From “Paranormal Activity” to “The Purge,” producer Jason Blum has been the driving force behind many of the defining horror films of the last decade.

His influence isn’t just creative. He’s also revolutionized the way these films are made, creating a compensation structure that encourages top talent to take a percentage of the profits in return for working for less money up front. That’s kept budgets low and resulted in a spectacularly successful run of cost-efficient smashes.

Blum is out in force at this year’s South by Southwest (SXSW), where he has three films screening — “Hush,” a home invasion thriller that got snapped by Netflix; “In a Valley of Violence,” a western with Ethan Hawke and John Travolta; and “Alive and Kicking,” a swing dance documentary — that show his gaze is wider than just shock and scares.

Before taking off for the Austin-based festival, Blum spoke with Variety about what the future holds for horror films, movie marketing and his company, Blumhouse Productions.

How is SXSW different from other festivals?
It’s a little more consumer-facing. The audience in Austin is a little broader, so it’s a fun way to gauge how a movie will play. Because of the music and the technology that’s there, there’s a wider array of folks. Sundance is such an acquisition-frenzied, industry-centric experience, and at SXSW many of the movies have distribution. And the focus is more on positioning the movie as opposed to selling them. People are more relaxed. They’ve just come out of the slopes of Utah with their shoulders above their ears.

What can you tell us about the films you have at this year’s festival?
They all have our stamp on them, but they’re all super different. The thing these three movies illustrate that we do and that I’m most proud of about our little company is that we work with people over and over again. This is our fourth movie with Ethan [Hawke], it’s our third movie with [“Hush” director] Mike Flanagan.

Why is that important to you?
They wouldn’t work with us multiple times if they didn’t have a good experience. With our model, they’re not working for money up front. The most important part of the overall strategy is that people take bets on themselves and if it works out, they’re well compensated for it.

You are rewarded in success and so we need to have a transparent process. This shows that we keep our word. The most effective tool I have to work with artists I admire is to point to other artists that I admire, and show that I’ve worked with them many, many times. It’s not because I have option deals, it’s because they want to keep working with us.

What kinds of horror films are working right now?
It’s not really about what’s working and what’s not. Horror goes from being more supernatural and it swings back to being more bloody. There’s a bit of a pendulum, and now we’re seeing things get a little less supernatural. Great stories and acting always win the day. If the story behind the scares is dramatic and the filmmaking is great, it works. If those things aren’t great and the scares are secondary, it doesn’t. “Hush,” for instance has this terrific conceit where the woman is deaf and she can’t hear her stalker. It’s terrifying and unique, and those are the things that always rise to the top.

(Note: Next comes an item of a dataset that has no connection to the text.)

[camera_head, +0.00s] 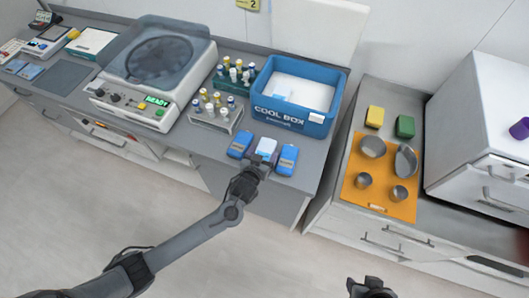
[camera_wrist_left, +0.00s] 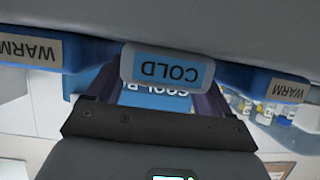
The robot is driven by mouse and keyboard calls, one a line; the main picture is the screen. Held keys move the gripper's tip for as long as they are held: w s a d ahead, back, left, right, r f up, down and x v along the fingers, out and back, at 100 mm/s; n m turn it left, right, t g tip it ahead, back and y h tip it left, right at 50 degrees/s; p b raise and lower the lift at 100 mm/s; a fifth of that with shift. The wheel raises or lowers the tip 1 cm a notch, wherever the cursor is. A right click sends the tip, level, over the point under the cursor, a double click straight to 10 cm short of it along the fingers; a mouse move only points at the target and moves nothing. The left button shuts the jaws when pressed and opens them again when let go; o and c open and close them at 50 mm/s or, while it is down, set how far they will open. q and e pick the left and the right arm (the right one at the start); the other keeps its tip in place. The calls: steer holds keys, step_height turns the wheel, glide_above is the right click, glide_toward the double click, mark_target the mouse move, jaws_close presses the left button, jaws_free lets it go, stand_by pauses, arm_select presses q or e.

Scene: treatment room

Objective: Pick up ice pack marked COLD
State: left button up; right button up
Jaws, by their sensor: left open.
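The ice pack marked COLD (camera_wrist_left: 168,68) shows in the left wrist view, its label upside down. In the head view it is the pale pack (camera_head: 266,146) at the counter's front edge, between two blue packs. My left gripper (camera_head: 258,166) is open in front of it. In the left wrist view the fingers (camera_wrist_left: 158,92) stand apart, one on each side of the COLD pack; contact cannot be told. Packs marked WARM stand to the left (camera_wrist_left: 32,48) and right (camera_wrist_left: 282,88). My right gripper (camera_head: 370,288) shows only partly at the bottom edge.
The blue cool box (camera_head: 262,108) stands behind the packs. A vial rack (camera_head: 214,118) and a centrifuge-like machine (camera_head: 155,65) stand to the left. An orange mat (camera_head: 378,190) with metal cups lies on the right counter. The floor in front is clear.

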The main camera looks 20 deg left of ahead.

The movie business is dominated by tentpole films right now. Is it difficult for your movies, which are made for a fraction of the cost of major studio releases, to break through?
It’s harder and it’s easier. It’s harder to have a successful wide release for scary movies, for our movies, when you’re competing with “Star Wars” and “Spider-Man.” It’s easier in the sense that companies like Netflix and HBO are around and that helps make our movies more accessible. Take something like “Creep,” which we were here with two years ago.

[Editor’s note: “Creep” was released on-demand in 2015 before debuting globally on Netflix]. More people saw “Creep” because of the way it was marketed and distributed than would have six or seven years ago. It would have played in the middle of the night on cable or gone straight to DVD and only the diehard fans would have seen it. Because of Netflix, millions more people got to see it.

You’ve been experimenting with how films are distributed and marketed through BH Tilt, your multi-platform release label. Last fall, you released “The Green Inferno” in fewer theaters, and got the word out by relying more heavily on digital promotion than broadcast ads. How is it working?
We’re still experimenting. We haven’t had a home run yet and we haven’t struck out either. “The Green Inferno” did as billed, it didn’t break any records. Next up is “The Darkness” on May 13. We believe this is where marketing is going. It’s where young people are. The audience that’s under 25, most of those people see things their friends recommend, and we think that grassroots marking is just becoming more relevant than ever before. You can’t market something that doesn’t deliver. You can’t do that anymore. It raises the bar for all of us who make movies or TV.